Na era da internet, muitos recorrem à tecnologia para driblar o sentimento da solidão. “O telefone e a internet me ajudam a preencher a vida”, assume Ilza. Assim como ela, aproximadamente dois terços dos britânicos disseram que a tecnologia ajuda as pessoas a manter contato com outras. Ainda assim, um em cada cinco admitiu gastar muito tempo conversando virtualmente com amigos e familiares, quando deveria encontrá-los pessoalmente. “Apesar das redes sociais poderem ajudar a enfrentar a solidão, elas não devem substituir as relações pessoais. A tecnologia não proporciona o contato humano, que realmente beneficia nosso bem-estar emocional”, afirma Smith.

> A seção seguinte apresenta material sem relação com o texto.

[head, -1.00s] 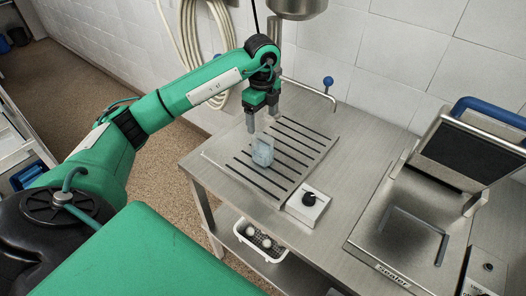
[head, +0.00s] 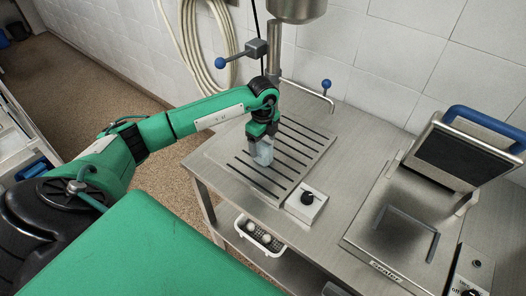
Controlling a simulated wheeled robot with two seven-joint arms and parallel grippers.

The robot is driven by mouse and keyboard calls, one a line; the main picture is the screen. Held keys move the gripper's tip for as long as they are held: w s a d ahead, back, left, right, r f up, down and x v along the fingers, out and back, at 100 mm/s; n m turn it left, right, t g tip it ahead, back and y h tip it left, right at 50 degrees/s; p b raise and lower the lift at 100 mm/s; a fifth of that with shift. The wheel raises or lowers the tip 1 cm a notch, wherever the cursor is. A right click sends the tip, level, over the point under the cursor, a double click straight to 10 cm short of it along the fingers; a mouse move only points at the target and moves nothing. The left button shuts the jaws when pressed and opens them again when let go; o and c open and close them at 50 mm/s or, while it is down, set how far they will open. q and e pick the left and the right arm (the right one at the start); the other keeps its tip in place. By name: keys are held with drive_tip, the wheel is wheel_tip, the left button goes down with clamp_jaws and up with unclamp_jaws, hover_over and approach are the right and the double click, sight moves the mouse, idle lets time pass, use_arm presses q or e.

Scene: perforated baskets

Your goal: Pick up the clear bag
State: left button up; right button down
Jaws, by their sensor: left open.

Mas não é só o emocional que sente os prejuízos se estar só. “A solidão persistente está ligada ao estresse, assim como à piora no funcionamento do sistema imunológico e cardiovascular. A solidão modifica nosso comportamento e aumenta as chances de adotarmos hábitos de risco. Adultos de meia-idade solitários bebem mais álcool, têm dietas menos saudáveis e fazem menos exercícios do que as pessoas que permanecem socialmente conectadas”, diz Smith.
Admitir a solidão, no entanto, não é uma tarefa fácil. De acordo com a pesquisa, uma em cada três pessoas se sente constrangida em tornar público o que sente. “Talvez a sociedade veja a solidão como uma fraqueza ou como incapacidade de construir relacionamentos”,
explica Adriana.
Os especialistas garantem, contudo, que passar algum tempo sozinho pode ser positivo. “De fato, é um contrapeso necessário para a agitação da vida moderna”, afirma Smith. Permitir-se ficar sozinho, para pensar e refletir é, segundo Bez, o que chamamos de solitude, algo bem diferente de solidão. “Solidão é algo mais. É um estado emocional negativo da mente, que pode levar à ansiedade e a transtornos depressivos, que podem precisar de ajuda profissional”, completa Smith.